Waktu terus berlalu hingga tak terasa waktu kepulanganku sudah di depan mata, bahagia dan haru melebur menjadi satu. Segala kesedihan yang selama ini melanda seakan tergilas oleh rasa bahagia. Kesabaran yang tertanam kini membuahkan hasil kesuksesan yang bisa kupersembahkan untuk keluarga. Jadwal kepulangan sudah ditentukan namun ada sedikit kekecewaan yang kurasa, aku tak diizinkan keluar oleh majikan sekedar untuk  membeli sedikit oleh-oleh.

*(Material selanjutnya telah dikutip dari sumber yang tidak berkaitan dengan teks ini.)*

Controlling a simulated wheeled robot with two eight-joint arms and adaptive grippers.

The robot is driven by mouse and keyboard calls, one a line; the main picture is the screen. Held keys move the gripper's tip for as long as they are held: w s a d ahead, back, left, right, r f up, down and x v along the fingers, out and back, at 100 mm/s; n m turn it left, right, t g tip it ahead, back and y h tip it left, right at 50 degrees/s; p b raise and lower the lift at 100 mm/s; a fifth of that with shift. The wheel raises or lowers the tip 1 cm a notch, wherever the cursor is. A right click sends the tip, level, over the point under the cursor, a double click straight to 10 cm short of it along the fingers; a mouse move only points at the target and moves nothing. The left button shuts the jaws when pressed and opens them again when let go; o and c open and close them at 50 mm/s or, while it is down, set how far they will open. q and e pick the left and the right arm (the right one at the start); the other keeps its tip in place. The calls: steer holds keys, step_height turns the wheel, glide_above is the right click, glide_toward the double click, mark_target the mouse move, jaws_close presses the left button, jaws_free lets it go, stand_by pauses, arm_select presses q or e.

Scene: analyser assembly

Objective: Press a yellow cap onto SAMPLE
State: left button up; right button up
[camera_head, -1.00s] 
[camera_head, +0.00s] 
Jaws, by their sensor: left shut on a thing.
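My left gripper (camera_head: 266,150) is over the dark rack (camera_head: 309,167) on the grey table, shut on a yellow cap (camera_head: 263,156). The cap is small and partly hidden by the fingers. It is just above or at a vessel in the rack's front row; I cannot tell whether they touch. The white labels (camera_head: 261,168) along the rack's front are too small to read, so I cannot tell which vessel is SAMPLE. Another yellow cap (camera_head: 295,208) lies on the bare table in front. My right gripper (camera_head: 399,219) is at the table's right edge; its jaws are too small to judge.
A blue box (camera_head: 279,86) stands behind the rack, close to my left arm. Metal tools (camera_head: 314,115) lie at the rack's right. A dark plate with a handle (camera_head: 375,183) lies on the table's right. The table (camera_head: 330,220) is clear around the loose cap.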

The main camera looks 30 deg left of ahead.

Di penghujung tahun pada tanggal 26 Desember 2012, pesawat China Airlines membawaku terbang melintasi bongkahan awan menuju Indonesia. Setelah tiba di Jakarta aku memilih transit Jakarta-Lampung, pesawat Sriwajaya membawaku menemui keluargaku yang sudah menunggu di Bandara Branti Bandar Lampung. Di sana kulihat bapak, kakak laki-laki dan kakak  perempuanku. Aku berhambur ke pelukan bapak,  menumpahkan tangisanku di dada bidang itu, dalam peluknya aku menemukan ketenangan. Setelah itu kami melanjutkan perjalanan pulang ke rumah.
Setelah mobil berhenti di halaman depan rumah aku segera turun, kulihat ibu, emak dan saudara yang lain. Segera kupeluk ibu juga emak  yang selama ini kurindukan, kesedihan juga kelelahanku kini tak lagi kurasakan, semua telah berganti dengan kebahagiaan. Rumah impian pun bisa kupersembahkan untuk orang tua.
Terima kasih Tuhan atas nikmat yang Kau berikan.